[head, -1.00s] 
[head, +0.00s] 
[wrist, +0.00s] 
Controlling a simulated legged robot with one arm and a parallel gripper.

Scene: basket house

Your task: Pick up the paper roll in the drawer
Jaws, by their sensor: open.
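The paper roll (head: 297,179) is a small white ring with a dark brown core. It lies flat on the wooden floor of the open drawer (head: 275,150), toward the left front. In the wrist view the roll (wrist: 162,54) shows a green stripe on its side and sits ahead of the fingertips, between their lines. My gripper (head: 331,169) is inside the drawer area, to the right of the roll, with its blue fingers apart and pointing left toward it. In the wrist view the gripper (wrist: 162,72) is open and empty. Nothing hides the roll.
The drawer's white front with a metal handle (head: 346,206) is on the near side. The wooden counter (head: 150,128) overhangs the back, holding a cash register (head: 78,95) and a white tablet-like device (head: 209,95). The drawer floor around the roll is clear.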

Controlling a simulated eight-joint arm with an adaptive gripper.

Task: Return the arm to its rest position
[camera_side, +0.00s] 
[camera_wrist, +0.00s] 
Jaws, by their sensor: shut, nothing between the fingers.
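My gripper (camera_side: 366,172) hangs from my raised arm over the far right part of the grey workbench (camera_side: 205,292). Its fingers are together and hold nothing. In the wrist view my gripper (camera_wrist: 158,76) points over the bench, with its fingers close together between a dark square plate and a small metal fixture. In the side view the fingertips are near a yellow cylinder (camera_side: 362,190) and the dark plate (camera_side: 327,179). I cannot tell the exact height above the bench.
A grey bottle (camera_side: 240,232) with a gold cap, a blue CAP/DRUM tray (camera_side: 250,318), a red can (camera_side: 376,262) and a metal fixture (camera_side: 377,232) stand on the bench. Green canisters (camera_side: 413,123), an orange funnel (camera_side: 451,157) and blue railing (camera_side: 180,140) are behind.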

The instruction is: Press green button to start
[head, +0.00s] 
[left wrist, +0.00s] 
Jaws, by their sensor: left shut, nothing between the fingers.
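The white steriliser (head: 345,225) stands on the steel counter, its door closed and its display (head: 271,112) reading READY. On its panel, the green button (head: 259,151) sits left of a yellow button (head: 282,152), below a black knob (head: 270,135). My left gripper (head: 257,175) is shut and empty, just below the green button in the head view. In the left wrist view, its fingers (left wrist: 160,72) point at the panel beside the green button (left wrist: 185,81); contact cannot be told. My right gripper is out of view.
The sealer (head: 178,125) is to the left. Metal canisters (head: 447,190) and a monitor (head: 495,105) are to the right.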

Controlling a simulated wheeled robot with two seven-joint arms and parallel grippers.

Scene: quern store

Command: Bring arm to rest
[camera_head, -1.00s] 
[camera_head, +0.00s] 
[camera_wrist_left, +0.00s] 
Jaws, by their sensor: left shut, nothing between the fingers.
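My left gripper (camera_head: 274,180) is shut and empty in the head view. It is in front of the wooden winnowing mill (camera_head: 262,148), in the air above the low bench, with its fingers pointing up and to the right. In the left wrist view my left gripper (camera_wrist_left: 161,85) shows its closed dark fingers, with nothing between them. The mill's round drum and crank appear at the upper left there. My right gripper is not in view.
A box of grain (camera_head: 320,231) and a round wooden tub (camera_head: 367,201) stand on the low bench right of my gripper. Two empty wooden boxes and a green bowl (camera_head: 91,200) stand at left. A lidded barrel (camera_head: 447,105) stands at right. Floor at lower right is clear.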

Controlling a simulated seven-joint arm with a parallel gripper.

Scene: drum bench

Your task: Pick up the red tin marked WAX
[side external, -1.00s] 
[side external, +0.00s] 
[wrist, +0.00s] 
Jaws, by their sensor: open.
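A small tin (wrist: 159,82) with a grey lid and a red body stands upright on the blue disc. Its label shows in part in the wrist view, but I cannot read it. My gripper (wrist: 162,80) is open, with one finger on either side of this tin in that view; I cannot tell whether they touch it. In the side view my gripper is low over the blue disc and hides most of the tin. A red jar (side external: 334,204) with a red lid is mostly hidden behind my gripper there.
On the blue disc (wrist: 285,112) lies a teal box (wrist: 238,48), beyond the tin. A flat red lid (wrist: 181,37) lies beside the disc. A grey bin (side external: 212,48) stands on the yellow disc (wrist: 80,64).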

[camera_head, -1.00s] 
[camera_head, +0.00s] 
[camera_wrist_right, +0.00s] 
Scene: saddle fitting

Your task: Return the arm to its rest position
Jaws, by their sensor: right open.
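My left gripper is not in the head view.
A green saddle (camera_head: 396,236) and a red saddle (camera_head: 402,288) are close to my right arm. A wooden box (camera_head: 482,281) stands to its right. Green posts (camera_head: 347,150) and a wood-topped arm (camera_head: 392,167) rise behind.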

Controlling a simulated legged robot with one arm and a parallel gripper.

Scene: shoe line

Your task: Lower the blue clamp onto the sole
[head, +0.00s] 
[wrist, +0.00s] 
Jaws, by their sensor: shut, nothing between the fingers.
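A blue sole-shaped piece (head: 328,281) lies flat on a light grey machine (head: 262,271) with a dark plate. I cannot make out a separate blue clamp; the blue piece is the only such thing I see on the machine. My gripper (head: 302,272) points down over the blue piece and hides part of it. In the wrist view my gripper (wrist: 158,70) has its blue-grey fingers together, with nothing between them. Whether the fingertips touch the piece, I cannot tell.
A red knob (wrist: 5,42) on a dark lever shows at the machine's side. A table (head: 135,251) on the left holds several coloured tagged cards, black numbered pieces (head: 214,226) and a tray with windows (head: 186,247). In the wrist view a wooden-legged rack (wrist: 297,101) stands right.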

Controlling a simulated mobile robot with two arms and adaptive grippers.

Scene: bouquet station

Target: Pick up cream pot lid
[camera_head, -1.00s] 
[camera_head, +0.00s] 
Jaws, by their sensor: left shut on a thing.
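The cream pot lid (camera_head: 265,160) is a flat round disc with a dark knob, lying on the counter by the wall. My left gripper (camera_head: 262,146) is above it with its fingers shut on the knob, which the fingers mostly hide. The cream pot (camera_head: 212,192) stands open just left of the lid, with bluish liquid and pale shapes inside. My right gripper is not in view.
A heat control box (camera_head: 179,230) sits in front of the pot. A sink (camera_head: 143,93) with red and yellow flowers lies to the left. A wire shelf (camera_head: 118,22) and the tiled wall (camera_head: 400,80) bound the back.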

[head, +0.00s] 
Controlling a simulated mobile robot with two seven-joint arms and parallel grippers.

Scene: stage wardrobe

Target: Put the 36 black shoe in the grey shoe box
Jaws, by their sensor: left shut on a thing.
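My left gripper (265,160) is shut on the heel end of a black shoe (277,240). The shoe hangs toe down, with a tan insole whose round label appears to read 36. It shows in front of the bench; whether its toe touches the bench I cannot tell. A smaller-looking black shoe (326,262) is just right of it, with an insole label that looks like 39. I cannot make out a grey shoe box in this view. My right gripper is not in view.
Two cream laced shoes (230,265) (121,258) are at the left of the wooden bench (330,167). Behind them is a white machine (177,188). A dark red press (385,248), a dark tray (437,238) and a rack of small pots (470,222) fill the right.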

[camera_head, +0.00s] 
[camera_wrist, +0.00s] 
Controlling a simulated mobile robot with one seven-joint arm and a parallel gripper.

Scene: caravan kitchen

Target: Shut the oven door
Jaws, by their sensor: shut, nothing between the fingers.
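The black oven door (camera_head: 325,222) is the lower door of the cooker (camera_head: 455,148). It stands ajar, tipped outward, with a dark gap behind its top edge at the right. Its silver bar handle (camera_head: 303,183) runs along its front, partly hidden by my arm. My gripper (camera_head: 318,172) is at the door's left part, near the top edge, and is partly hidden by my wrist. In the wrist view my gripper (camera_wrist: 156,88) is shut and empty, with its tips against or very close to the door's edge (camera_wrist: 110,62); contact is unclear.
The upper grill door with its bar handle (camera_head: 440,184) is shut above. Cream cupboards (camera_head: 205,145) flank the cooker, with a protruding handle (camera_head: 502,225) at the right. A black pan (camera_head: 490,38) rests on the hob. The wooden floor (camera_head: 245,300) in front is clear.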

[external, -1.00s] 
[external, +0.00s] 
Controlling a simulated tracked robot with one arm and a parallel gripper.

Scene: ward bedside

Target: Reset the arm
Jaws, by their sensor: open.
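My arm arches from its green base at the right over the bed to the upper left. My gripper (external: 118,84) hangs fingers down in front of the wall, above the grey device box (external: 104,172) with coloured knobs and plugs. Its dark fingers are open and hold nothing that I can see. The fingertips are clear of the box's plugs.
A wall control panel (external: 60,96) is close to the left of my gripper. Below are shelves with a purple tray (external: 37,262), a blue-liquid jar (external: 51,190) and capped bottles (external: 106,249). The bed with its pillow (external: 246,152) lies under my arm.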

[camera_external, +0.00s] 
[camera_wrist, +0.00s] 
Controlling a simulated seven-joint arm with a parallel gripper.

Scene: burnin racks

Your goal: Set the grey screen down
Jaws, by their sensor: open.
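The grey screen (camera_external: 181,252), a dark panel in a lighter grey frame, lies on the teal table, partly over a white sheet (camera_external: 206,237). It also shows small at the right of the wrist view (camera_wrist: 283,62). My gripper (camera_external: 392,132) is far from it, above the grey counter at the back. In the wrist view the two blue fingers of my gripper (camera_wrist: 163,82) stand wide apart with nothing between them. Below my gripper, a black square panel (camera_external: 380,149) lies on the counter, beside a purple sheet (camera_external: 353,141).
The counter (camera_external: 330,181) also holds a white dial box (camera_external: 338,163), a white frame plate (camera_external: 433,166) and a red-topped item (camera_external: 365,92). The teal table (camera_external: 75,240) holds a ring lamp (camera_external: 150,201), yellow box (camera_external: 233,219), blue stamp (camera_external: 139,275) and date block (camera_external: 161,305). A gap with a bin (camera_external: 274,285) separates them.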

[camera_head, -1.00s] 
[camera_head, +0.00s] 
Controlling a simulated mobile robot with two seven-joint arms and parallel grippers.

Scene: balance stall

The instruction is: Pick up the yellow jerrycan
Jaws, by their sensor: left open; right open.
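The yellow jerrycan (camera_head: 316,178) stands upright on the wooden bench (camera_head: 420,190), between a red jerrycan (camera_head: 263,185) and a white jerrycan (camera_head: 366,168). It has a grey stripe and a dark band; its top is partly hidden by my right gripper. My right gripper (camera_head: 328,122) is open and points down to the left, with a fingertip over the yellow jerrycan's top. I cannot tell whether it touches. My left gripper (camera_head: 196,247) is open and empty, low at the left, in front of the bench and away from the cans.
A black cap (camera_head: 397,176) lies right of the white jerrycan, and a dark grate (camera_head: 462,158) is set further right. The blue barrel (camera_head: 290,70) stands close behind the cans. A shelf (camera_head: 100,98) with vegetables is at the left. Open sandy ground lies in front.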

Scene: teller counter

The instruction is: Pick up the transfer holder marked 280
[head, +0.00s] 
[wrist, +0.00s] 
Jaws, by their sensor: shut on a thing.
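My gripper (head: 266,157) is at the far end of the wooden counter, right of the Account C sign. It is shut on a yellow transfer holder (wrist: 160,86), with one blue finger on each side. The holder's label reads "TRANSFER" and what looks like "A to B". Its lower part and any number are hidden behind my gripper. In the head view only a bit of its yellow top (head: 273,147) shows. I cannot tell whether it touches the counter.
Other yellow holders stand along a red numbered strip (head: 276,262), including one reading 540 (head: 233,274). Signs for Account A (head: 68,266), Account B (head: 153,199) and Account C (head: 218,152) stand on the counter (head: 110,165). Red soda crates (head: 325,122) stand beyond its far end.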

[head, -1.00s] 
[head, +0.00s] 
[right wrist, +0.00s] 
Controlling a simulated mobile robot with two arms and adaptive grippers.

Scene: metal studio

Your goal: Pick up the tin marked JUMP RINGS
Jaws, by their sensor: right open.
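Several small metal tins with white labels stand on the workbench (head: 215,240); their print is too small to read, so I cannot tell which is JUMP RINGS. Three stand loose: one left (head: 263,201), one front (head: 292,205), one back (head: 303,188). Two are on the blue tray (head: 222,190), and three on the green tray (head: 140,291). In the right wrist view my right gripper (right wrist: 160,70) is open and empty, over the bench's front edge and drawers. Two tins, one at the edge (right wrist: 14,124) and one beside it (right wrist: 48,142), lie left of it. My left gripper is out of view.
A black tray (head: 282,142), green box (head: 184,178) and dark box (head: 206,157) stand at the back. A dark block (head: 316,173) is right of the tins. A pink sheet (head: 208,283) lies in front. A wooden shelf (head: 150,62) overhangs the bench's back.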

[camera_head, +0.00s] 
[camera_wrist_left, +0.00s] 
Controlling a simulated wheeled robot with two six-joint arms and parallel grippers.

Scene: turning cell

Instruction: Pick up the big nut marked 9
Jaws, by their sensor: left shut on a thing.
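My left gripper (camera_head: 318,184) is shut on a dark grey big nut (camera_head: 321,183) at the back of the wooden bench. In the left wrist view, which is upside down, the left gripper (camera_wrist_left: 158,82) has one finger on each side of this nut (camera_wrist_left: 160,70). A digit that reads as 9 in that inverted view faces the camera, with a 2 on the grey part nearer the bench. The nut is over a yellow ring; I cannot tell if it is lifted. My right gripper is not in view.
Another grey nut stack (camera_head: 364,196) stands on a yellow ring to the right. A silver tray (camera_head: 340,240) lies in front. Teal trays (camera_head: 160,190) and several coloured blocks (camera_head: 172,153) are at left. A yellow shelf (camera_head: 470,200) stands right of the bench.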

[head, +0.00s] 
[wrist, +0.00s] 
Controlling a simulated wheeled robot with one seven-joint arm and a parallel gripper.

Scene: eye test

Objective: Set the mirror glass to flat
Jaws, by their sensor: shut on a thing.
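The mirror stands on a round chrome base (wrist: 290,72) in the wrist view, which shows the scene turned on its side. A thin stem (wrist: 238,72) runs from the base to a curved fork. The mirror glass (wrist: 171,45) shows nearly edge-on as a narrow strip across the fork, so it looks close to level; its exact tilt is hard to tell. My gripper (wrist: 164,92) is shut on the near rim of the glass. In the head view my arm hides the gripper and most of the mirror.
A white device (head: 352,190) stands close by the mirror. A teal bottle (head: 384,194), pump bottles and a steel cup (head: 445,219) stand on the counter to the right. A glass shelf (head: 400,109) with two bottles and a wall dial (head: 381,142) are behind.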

**GOAL:** Print only the lines that run from the start of the listing to the line bearing "[left wrist, +0.00s]"; please keep the first line and that last one, exactly as they appear.

**PROBLEM SOLUTION:**
[head, -1.00s] 
[head, +0.00s] 
[wrist, +0.00s] 
Controlling a simulated legged robot with one arm and a parallel gripper.

Scene: basket house

Your task: Pick up the paper roll in the drawer
Jaws, by their sensor: open.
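The paper roll (head: 297,179) is a small white ring with a dark brown core. It lies flat on the wooden floor of the open drawer (head: 275,150), toward the left front. In the wrist view the roll (wrist: 162,54) shows a green stripe on its side and sits ahead of the fingertips, between their lines. My gripper (head: 331,169) is inside the drawer area, to the right of the roll, with its blue fingers apart and pointing left toward it. In the wrist view the gripper (wrist: 162,72) is open and empty. Nothing hides the roll.
The drawer's white front with a metal handle (head: 346,206) is on the near side. The wooden counter (head: 150,128) overhangs the back, holding a cash register (head: 78,95) and a white tablet-like device (head: 209,95). The drawer floor around the roll is clear.

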Controlling a simulated eight-joint arm with an adaptive gripper.

Task: Return the arm to its rest position
[camera_side, +0.00s] 
[camera_wrist, +0.00s] 
Jaws, by their sensor: shut, nothing between the fingers.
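My gripper (camera_side: 366,172) hangs from my raised arm over the far right part of the grey workbench (camera_side: 205,292). Its fingers are together and hold nothing. In the wrist view my gripper (camera_wrist: 158,76) points over the bench, with its fingers close together between a dark square plate and a small metal fixture. In the side view the fingertips are near a yellow cylinder (camera_side: 362,190) and the dark plate (camera_side: 327,179). I cannot tell the exact height above the bench.
A grey bottle (camera_side: 240,232) with a gold cap, a blue CAP/DRUM tray (camera_side: 250,318), a red can (camera_side: 376,262) and a metal fixture (camera_side: 377,232) stand on the bench. Green canisters (camera_side: 413,123), an orange funnel (camera_side: 451,157) and blue railing (camera_side: 180,140) are behind.

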The instruction is: Press green button to start
[head, +0.00s] 
[left wrist, +0.00s] 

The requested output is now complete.